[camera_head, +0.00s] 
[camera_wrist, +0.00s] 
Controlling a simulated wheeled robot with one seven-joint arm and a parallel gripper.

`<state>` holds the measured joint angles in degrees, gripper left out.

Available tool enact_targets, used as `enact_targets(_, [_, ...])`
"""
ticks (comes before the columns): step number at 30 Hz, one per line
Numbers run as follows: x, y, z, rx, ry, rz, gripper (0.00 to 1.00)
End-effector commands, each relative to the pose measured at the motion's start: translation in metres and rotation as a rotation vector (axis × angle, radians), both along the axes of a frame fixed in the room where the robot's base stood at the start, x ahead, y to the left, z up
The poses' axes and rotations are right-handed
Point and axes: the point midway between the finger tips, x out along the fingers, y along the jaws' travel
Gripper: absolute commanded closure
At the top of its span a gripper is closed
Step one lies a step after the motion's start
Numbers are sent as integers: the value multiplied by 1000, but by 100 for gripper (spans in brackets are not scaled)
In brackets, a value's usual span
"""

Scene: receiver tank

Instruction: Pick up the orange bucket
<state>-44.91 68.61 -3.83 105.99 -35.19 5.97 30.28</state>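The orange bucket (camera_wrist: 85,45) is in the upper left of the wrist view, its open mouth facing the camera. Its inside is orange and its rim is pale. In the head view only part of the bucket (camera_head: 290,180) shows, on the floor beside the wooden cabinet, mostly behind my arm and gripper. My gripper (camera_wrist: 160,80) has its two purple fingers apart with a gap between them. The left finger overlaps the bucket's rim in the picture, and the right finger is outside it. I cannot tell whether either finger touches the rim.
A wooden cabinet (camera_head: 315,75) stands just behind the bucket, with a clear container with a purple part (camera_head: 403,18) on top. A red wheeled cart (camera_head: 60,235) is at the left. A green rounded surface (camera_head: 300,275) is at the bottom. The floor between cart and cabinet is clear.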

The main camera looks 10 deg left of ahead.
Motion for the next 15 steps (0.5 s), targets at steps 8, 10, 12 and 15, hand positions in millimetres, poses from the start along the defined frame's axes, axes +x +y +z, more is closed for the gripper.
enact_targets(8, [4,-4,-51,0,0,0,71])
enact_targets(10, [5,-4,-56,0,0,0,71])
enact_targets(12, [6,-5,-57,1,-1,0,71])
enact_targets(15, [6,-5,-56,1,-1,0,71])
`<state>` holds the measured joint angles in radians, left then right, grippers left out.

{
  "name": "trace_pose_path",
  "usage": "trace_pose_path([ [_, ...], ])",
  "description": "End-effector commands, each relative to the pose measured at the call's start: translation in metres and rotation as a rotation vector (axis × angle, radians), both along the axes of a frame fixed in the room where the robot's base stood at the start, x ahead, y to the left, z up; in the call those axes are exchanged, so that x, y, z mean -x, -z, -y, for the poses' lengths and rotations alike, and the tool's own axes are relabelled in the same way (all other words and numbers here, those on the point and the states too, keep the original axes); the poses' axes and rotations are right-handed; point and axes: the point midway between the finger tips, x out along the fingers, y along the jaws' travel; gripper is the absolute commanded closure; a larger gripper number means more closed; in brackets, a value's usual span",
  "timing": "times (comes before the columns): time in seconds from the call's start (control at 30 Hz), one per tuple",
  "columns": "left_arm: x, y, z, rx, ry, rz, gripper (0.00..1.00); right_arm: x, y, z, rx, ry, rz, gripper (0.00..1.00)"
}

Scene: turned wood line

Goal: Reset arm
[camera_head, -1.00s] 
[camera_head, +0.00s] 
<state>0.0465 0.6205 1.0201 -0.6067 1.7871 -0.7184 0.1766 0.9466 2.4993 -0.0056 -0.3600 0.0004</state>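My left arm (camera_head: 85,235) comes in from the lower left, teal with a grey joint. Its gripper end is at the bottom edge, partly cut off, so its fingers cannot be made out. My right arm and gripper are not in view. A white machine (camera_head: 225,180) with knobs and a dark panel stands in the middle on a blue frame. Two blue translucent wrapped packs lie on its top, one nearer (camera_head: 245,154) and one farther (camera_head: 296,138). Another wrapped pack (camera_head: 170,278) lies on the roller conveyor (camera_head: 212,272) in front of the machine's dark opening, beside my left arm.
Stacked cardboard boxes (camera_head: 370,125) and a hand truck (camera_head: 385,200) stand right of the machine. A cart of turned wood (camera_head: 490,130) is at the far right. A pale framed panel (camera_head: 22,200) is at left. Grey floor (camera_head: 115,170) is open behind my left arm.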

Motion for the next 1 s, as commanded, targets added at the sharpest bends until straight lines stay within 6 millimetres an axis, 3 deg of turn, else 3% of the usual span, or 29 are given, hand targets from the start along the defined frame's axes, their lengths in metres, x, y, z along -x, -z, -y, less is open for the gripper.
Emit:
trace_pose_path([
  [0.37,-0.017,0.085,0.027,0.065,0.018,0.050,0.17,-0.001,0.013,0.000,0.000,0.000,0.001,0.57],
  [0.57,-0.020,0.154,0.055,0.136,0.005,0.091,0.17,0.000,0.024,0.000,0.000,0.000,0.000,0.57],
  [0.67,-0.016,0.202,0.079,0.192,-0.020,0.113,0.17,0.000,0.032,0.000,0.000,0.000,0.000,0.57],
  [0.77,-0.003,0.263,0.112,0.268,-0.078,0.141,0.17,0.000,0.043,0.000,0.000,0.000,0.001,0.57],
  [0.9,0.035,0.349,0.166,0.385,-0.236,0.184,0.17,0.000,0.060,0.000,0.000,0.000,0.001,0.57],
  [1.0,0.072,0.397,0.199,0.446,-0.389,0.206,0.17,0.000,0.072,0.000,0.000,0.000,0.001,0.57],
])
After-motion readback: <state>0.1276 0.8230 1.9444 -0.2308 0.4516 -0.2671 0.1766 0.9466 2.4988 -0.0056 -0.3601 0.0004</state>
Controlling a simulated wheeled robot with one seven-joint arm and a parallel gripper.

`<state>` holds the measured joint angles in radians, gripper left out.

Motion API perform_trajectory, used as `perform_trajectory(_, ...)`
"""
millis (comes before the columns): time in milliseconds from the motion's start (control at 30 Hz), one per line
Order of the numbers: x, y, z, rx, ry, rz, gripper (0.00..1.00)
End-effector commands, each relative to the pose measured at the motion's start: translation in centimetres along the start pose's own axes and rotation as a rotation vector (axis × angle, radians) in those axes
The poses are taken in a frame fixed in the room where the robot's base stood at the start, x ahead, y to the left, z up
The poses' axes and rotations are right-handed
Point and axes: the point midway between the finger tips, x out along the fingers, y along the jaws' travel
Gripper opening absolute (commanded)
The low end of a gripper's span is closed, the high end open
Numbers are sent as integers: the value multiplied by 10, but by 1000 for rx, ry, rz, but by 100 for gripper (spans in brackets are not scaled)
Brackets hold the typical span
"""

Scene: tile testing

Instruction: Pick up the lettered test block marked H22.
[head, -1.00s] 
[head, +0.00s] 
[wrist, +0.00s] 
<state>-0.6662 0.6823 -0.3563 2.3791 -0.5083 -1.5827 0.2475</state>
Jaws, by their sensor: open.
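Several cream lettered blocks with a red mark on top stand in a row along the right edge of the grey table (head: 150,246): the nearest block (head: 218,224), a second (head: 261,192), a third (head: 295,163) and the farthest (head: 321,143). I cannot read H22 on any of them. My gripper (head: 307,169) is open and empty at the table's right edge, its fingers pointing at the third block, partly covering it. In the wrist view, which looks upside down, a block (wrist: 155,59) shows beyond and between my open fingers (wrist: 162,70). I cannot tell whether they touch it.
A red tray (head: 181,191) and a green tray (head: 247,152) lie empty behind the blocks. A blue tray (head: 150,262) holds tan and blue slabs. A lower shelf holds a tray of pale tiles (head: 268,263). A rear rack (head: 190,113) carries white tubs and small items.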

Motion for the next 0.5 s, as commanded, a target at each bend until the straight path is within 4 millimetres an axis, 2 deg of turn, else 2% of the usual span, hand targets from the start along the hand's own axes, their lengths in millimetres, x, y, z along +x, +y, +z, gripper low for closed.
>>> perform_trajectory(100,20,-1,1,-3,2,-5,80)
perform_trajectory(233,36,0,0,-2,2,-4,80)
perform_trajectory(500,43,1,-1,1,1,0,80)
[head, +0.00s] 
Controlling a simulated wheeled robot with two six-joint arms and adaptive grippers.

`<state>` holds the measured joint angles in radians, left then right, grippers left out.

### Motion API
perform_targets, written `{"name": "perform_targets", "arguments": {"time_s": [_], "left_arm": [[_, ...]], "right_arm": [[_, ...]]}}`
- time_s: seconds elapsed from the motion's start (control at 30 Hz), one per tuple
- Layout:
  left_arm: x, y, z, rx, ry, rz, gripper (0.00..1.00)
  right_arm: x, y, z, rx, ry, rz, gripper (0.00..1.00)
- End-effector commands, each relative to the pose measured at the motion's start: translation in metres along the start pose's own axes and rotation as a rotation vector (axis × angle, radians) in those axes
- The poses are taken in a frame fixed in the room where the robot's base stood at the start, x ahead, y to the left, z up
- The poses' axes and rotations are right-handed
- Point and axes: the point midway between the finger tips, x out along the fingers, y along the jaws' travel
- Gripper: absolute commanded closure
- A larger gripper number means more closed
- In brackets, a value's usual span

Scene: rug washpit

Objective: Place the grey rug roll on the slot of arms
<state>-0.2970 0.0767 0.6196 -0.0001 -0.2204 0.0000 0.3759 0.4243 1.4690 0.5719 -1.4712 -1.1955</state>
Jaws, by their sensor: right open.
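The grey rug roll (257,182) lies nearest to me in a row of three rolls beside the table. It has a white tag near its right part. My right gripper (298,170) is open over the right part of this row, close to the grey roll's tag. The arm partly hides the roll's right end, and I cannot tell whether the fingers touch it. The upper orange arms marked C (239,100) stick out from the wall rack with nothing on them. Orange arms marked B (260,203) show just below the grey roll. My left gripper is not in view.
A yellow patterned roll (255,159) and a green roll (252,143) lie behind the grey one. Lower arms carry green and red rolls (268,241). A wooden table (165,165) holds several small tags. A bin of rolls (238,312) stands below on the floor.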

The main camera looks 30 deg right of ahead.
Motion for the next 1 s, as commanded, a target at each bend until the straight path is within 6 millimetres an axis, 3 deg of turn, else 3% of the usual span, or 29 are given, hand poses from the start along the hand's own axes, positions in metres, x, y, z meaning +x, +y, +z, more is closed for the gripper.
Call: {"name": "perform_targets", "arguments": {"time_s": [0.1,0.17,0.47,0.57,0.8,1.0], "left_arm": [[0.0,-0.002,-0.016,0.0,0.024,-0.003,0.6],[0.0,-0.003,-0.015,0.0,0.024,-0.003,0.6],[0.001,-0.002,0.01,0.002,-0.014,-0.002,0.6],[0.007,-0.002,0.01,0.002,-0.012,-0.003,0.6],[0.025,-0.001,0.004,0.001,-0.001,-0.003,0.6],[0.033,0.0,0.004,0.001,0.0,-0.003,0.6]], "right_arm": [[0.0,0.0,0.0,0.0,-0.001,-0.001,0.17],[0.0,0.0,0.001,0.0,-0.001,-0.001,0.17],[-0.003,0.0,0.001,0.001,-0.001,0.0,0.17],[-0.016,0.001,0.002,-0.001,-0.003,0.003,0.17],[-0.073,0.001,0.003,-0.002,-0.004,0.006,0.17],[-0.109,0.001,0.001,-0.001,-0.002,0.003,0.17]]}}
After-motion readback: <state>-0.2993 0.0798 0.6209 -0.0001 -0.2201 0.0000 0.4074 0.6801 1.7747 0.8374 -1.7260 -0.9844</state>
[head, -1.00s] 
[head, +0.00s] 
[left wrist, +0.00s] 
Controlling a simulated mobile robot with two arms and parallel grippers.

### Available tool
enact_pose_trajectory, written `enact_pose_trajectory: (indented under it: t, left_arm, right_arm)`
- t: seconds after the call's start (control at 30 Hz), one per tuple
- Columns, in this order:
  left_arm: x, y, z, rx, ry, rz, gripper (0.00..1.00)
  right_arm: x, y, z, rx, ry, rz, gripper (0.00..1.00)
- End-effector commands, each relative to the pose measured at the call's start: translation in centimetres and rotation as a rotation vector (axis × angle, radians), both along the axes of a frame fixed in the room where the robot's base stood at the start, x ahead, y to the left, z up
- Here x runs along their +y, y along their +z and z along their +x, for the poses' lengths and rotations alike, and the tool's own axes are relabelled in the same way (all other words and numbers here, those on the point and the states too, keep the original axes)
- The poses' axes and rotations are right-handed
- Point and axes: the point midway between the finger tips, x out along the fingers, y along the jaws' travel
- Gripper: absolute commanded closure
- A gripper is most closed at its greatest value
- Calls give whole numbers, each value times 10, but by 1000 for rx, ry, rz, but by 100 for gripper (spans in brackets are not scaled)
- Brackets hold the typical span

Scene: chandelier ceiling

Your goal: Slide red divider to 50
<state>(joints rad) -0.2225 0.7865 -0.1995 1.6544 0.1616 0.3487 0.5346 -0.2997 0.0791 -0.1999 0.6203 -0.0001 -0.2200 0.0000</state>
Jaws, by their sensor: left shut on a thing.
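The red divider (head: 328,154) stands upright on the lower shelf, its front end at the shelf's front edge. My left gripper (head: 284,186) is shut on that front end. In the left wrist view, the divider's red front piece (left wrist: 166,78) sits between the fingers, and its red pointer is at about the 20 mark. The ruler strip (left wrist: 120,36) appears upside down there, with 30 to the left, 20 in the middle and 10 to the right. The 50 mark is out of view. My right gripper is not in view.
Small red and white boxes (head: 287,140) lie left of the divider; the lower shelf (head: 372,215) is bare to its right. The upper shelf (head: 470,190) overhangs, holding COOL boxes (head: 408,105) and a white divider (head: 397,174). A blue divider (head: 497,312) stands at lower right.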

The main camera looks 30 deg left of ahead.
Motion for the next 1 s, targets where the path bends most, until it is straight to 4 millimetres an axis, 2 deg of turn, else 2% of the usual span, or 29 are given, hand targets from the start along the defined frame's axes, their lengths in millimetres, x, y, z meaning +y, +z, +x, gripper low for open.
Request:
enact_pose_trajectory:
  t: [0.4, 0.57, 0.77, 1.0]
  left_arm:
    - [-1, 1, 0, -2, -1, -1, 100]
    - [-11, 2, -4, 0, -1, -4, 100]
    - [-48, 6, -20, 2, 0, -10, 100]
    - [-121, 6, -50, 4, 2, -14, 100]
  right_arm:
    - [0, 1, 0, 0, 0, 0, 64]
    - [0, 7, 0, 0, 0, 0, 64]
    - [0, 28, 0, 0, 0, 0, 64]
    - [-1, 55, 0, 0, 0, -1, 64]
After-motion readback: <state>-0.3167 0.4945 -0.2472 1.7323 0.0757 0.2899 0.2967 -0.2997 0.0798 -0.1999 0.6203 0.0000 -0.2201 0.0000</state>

Task brief = Only the lines from the one containing "millis (comes before" through the one containing "Order of the" are to be reproduced, exactly as they appear.

In response =
millis (comes before the columns): time in milliseconds from the motion's start (control at 30 Hz), one per line
Order of the numbers: x, y, z, rx, ry, rz, gripper (0.00..1.00)

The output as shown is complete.